● **DIRECTIONS FOR THIS TASK**
Skip the pictures. Set down, word for word, the lines from the start of the material up to and including the line with "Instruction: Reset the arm".

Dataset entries
┄┄┄┄┄┄
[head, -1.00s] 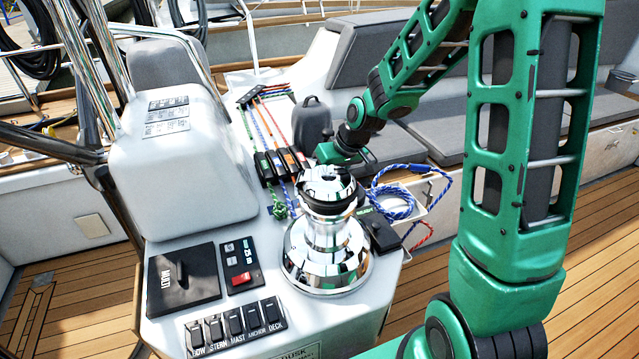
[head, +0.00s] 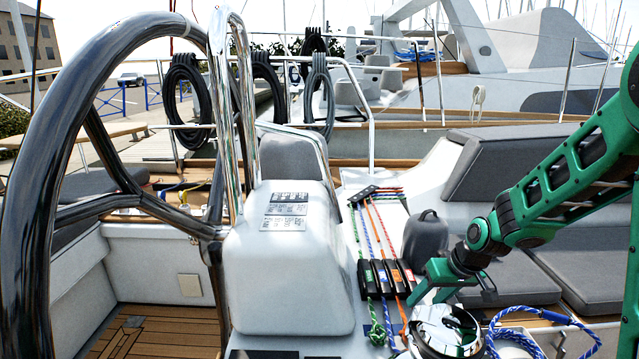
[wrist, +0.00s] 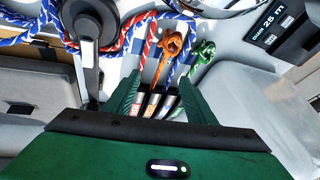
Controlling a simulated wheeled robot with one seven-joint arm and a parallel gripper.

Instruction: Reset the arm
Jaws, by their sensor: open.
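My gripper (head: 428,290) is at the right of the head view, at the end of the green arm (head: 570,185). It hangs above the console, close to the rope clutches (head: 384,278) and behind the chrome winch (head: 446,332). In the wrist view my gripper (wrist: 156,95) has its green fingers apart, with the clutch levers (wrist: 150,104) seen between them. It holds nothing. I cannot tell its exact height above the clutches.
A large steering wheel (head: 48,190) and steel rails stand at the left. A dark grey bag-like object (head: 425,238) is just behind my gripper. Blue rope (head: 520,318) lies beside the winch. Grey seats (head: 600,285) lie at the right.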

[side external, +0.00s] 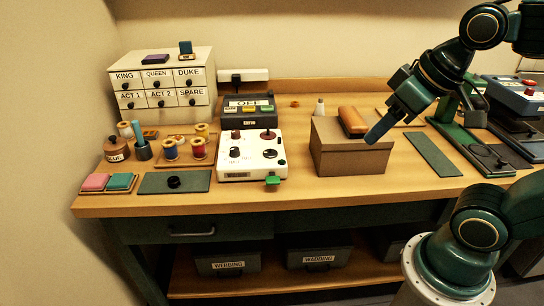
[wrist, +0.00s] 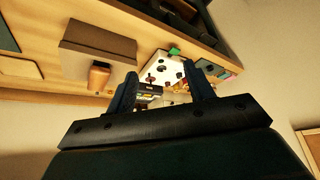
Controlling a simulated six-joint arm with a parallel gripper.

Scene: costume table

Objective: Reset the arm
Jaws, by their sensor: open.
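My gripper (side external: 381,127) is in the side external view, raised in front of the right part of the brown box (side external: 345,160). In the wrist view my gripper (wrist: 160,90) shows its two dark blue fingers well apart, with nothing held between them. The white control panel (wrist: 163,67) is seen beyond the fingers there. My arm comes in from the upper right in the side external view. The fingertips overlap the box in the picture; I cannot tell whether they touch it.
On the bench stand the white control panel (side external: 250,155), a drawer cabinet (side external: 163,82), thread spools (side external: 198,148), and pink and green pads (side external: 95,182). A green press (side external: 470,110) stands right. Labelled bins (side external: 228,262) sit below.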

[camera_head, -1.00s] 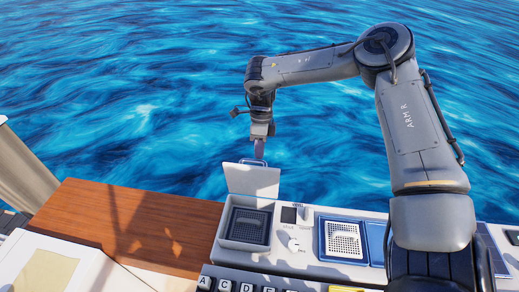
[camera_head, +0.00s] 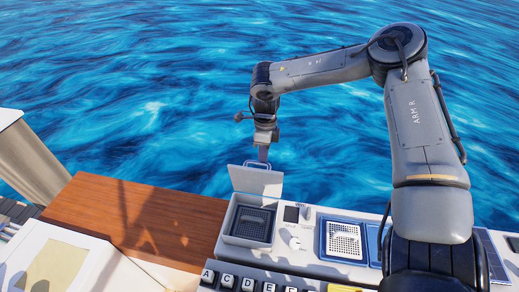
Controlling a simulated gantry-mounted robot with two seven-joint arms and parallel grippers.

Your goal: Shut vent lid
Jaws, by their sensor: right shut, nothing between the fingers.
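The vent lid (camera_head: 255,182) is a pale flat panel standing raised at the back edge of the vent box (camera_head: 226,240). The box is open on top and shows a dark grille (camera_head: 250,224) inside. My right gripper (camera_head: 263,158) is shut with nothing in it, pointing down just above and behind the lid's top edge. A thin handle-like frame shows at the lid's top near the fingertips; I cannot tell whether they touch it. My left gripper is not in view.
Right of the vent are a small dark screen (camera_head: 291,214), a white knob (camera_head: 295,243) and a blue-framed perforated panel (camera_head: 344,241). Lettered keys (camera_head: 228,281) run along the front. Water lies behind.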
┄┄┄┄┄┄
● **WRITTEN SOLUTION**
[head, -1.00s] 
[head, +0.00s] 
[wrist, +0.00s] 
Controlling a simulated wheeled robot with one seven-joint arm and a parallel gripper.

Instruction: Reset the arm

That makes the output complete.